··· SUPPLIED DATA ···

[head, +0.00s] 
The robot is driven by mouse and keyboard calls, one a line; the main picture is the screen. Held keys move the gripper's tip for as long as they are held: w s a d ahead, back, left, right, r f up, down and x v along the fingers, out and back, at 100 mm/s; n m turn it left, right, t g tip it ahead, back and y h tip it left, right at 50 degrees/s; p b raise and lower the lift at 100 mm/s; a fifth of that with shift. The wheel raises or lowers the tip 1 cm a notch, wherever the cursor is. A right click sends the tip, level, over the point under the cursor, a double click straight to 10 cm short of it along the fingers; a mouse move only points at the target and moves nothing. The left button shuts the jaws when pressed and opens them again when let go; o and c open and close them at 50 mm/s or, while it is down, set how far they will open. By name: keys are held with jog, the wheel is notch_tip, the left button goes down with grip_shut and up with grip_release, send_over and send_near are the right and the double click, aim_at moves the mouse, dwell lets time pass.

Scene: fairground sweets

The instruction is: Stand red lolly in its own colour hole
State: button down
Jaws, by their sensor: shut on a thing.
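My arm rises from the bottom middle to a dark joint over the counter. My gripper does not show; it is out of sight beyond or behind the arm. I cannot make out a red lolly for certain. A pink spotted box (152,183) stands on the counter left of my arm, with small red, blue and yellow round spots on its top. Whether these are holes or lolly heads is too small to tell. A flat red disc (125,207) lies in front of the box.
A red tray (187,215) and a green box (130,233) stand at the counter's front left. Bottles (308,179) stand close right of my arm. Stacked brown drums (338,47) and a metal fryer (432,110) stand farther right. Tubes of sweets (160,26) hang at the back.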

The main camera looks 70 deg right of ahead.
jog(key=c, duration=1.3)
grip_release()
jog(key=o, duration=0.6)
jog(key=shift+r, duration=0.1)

···
··· SUPPLIED DATA ···

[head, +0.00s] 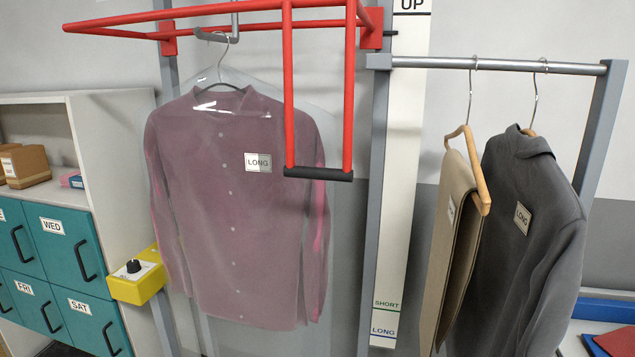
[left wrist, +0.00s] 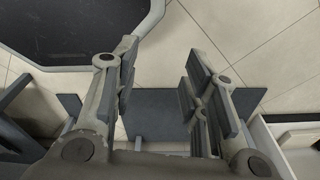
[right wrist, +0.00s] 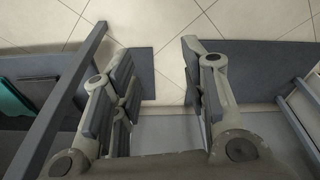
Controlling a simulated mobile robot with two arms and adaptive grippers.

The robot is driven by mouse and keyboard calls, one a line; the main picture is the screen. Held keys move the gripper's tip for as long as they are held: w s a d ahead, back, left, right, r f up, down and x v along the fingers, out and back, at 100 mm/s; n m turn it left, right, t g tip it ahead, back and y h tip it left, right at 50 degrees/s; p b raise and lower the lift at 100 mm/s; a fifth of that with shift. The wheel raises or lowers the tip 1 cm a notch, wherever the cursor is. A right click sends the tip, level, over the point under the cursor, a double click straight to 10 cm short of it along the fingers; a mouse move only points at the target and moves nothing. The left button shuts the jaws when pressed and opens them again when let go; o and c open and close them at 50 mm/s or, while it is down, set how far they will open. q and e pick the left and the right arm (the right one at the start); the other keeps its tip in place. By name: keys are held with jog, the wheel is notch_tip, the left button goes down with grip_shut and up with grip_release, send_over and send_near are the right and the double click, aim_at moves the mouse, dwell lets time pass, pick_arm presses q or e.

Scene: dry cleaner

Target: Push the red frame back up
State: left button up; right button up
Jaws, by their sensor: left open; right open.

···
··· SUPPLIED DATA ···

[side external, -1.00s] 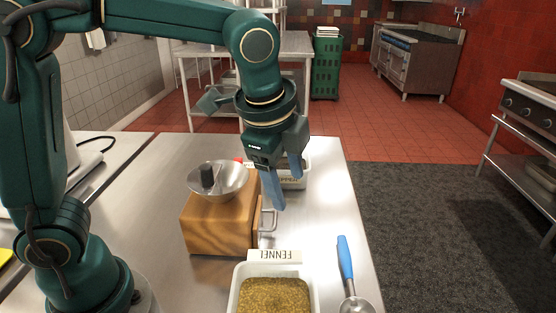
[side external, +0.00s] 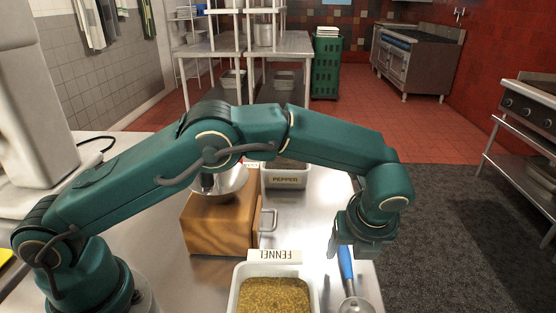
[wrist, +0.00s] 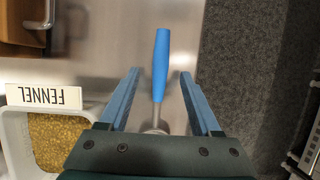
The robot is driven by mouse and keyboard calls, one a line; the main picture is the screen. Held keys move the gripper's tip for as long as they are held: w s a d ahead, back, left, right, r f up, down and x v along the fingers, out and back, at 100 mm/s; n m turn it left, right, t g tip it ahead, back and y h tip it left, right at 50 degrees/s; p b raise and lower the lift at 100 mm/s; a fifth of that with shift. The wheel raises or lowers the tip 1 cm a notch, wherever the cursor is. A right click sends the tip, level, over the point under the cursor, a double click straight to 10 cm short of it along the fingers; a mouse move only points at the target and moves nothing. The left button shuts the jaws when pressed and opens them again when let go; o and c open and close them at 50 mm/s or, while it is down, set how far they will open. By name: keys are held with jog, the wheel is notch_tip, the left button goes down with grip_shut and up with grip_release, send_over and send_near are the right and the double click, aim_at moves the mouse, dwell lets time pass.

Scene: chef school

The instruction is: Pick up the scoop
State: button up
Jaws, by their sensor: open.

···

» WORK REQUIRED:
Every line containing the string "State" must be listed.

» ANSWER IN FULL:
State: button down
State: left button up; right button up
State: button up

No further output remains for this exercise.